Directive:
Select the lines that contain "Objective" and copy each of them.

Input data:
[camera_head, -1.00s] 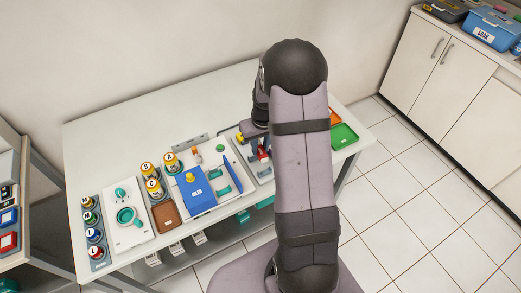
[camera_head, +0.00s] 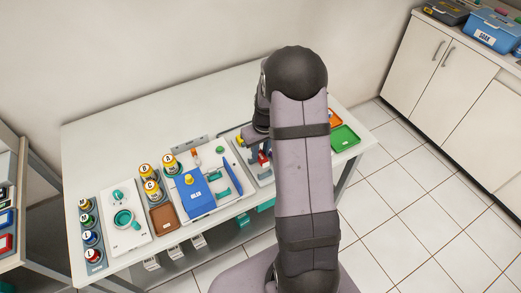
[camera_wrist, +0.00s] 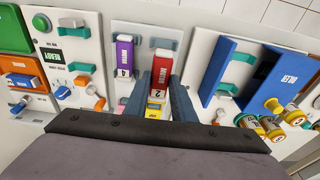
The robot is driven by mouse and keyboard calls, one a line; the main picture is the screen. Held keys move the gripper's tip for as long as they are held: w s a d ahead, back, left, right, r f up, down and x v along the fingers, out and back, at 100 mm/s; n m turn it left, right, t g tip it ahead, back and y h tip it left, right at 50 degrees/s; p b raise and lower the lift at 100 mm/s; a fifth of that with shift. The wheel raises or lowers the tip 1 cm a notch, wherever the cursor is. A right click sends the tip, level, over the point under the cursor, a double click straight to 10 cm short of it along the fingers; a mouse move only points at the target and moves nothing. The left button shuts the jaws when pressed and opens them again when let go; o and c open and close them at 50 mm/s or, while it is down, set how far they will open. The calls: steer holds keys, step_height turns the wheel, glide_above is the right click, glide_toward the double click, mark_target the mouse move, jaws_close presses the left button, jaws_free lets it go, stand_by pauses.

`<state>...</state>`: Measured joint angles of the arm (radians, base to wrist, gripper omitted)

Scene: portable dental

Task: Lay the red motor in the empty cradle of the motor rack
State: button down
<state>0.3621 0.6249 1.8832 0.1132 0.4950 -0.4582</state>
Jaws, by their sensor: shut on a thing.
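In the wrist view, the red motor (camera_wrist: 161,72), with a white end marked 2, sits between the two blue-grey fingers of my gripper (camera_wrist: 159,98), which is shut on it. It is over the right part of the pale motor rack (camera_wrist: 145,32). A grey cradle part (camera_wrist: 161,43) shows just past its far end; the rest of that cradle is hidden beneath the motor. I cannot tell whether the motor touches the rack. A purple motor (camera_wrist: 124,54) lies in the rack to the left. In the head view, the red motor (camera_head: 263,158) shows small beside my arm.
To the left is a panel with teal and orange clips (camera_wrist: 75,70). A green tray (camera_head: 345,137) lies at the table's right end.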

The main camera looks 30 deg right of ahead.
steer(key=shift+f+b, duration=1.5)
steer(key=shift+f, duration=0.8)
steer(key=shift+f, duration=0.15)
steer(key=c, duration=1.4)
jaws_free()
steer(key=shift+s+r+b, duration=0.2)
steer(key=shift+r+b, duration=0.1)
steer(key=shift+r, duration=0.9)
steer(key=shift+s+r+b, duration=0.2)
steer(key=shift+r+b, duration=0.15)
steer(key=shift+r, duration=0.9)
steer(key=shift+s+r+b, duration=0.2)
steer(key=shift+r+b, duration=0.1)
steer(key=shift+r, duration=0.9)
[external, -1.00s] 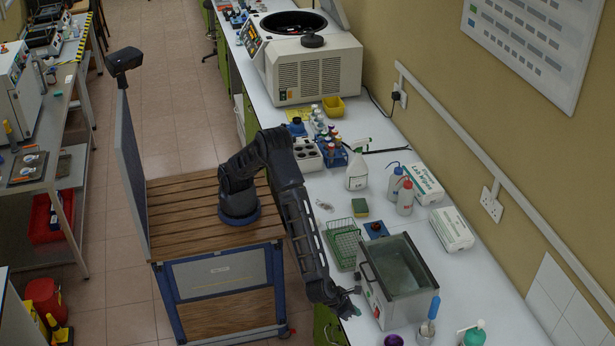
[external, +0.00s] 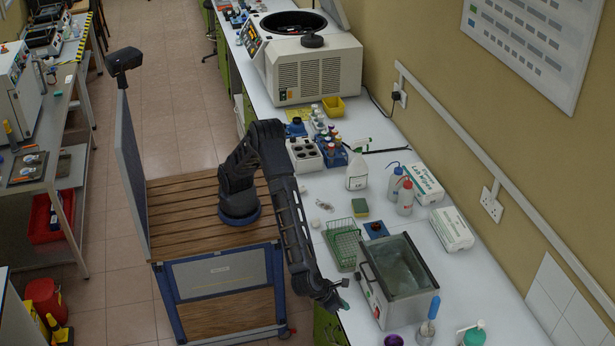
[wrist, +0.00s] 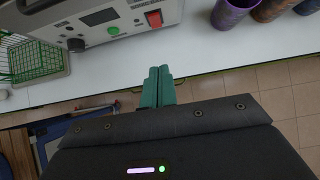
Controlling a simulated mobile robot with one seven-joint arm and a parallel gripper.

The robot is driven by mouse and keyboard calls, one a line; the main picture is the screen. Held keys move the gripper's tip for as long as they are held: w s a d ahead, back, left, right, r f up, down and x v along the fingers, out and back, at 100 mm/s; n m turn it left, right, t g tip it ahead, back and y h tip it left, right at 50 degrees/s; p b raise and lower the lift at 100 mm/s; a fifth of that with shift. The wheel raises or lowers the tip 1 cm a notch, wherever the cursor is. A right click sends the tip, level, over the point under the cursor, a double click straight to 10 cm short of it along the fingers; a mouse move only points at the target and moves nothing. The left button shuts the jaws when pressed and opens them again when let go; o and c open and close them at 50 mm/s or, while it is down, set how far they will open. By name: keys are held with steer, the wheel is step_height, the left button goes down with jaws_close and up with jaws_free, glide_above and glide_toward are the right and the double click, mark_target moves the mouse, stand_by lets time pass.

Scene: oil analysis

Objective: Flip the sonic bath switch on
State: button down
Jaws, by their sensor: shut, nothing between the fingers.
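The sonic bath (external: 400,282) is a grey metal tank with an open top and pale liquid inside, standing at the bench's front edge. I cannot tell which way the rocker is tipped. My gripper (external: 338,300) is in front of the bath's panel, apart from it. In the wrist view its green fingers (wrist: 159,74) are shut together and empty, pointing toward the panel below the switch.
A green wire rack (external: 344,246) stands left of the bath. A blue-handled item in a metal cup (external: 427,328) and a purple cup (external: 393,340) stand at its near side. Bottles and wipes boxes (external: 452,230) stand behind.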

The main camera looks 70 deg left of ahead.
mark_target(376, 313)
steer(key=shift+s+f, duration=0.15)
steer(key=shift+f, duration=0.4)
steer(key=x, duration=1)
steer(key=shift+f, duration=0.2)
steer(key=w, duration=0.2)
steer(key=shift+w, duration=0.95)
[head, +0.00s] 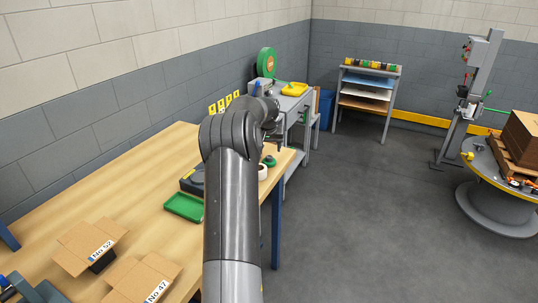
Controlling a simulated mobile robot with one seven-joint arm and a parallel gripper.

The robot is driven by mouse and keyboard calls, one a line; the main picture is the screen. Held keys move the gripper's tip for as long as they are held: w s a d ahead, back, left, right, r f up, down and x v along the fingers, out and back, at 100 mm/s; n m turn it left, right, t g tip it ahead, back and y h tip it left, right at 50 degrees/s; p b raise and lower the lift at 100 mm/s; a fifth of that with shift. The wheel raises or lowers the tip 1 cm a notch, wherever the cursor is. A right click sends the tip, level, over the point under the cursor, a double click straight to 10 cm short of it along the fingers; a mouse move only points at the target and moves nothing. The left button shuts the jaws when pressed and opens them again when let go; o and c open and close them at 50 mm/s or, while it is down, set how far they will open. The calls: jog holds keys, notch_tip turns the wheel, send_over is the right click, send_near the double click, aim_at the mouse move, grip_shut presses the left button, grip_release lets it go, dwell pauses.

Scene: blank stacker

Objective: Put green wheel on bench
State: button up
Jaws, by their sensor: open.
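A large upright green disc (266,63) with a pale centre stands at the back on a grey machine. A small round green piece (269,161) lies at the right edge of the wooden bench (140,165), just below my gripper in the picture. I cannot tell for sure which of these is the green wheel. My gripper (281,141) is open and small in view, near the bench's far right corner, past my dark arm. Nothing shows between its fingers. My arm hides part of the bench's right side.
A green tray (184,207) and open cardboard boxes (91,246) lie on the bench. A yellow tray (293,88) sits on the grey machine (290,104). A shelf rack (366,94) stands behind. A round table (497,180) bears a pallet at right. The middle floor is clear.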

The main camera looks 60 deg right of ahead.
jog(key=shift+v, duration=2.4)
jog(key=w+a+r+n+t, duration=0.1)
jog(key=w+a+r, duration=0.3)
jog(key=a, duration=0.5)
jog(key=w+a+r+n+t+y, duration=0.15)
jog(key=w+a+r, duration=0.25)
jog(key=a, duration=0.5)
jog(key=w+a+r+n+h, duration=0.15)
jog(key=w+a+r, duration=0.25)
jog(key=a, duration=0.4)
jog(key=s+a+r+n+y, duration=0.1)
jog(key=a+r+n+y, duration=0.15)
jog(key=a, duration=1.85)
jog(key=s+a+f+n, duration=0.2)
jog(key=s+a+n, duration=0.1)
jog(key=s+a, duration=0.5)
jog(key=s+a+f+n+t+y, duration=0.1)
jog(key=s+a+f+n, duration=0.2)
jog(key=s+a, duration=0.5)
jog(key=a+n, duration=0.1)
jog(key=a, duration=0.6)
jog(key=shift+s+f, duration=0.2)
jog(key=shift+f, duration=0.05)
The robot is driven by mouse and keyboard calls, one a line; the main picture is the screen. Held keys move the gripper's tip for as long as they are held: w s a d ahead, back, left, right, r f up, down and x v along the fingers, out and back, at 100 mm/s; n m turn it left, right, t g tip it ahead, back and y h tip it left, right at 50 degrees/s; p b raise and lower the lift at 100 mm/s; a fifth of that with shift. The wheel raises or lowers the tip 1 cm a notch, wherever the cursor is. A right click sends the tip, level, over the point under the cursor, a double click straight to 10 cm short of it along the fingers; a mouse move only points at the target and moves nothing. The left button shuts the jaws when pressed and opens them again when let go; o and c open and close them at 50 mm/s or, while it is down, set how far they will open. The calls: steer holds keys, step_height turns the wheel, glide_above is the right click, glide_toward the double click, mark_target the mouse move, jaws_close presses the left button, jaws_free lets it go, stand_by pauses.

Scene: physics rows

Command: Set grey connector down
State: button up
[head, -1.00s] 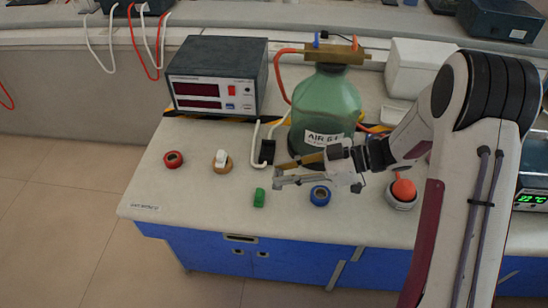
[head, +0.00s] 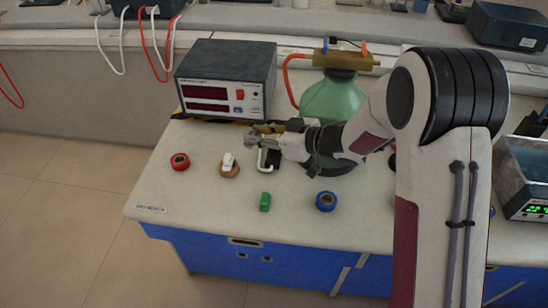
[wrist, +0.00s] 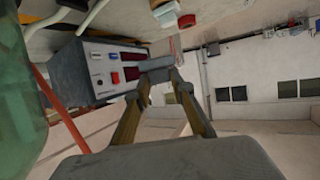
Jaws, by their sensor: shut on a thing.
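My gripper (head: 254,139) is shut on the grey connector (wrist: 157,65) and holds it in the air over the bench, in front of the meter box. In the wrist view the connector is a small grey block between the fingertips of my gripper (wrist: 163,76). In the head view the connector (head: 251,144) is small and hard to tell from the fingers. Below and to the left of the gripper in the picture, a tan tape roll (head: 230,172) has a white piece (head: 228,159) on it.
The bench (head: 190,205) holds a red tape roll (head: 180,162), a green block (head: 265,202) and a blue tape roll (head: 326,201). Behind stand the meter box (head: 226,82) and a green bottle (head: 330,98), partly hidden by my arm. The bench's front left is clear.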

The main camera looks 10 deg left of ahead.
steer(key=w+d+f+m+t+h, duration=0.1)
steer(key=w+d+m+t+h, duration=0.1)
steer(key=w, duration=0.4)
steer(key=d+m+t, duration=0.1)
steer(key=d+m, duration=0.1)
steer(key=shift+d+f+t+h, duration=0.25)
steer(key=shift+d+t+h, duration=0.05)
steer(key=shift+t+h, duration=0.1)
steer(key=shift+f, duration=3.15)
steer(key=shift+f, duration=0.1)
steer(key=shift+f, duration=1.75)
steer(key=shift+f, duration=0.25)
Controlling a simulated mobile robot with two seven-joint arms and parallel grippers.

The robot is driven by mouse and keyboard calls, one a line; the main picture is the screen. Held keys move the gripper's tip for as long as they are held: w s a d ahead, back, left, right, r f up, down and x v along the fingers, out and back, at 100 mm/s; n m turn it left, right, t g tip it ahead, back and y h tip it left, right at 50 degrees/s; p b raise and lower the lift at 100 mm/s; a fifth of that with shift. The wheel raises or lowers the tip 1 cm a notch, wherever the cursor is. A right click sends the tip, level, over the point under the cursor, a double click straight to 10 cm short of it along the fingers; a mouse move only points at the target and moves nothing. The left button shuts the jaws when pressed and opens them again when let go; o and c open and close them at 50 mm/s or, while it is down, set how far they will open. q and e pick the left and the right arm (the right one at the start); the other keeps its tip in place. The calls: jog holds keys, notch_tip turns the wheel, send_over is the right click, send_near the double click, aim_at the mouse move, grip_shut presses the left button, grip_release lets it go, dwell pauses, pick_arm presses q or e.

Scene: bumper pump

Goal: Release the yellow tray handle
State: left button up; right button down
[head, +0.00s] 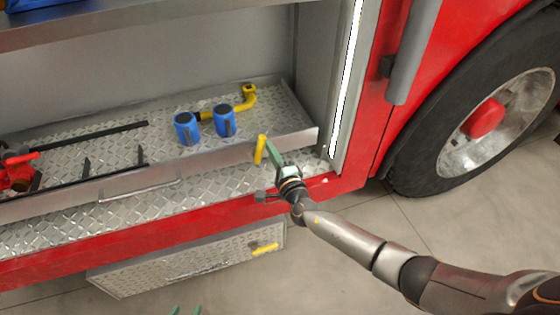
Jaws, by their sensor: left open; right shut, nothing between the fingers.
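The yellow tray handle (260,150) stands upright at the front lip of the diamond-plate tray (225,151), near its right end. My right gripper (272,150) is right beside the handle, on its right side. Its green fingers are shut with nothing between them. Whether they touch the handle I cannot tell.
Two blue cylinders (187,128) and a yellow bent pipe (240,101) are on the tray. A red fitting (18,172) lies at the left. A lower step (190,262) has another yellow handle (265,248). A truck wheel (480,110) is at the right.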

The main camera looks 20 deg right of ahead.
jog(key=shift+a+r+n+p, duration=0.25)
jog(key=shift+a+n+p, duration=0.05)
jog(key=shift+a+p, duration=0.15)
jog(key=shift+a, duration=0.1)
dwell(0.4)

Result of this exercise:
Objective: Flip the sonic bath switch on
Objective: Put green wheel on bench

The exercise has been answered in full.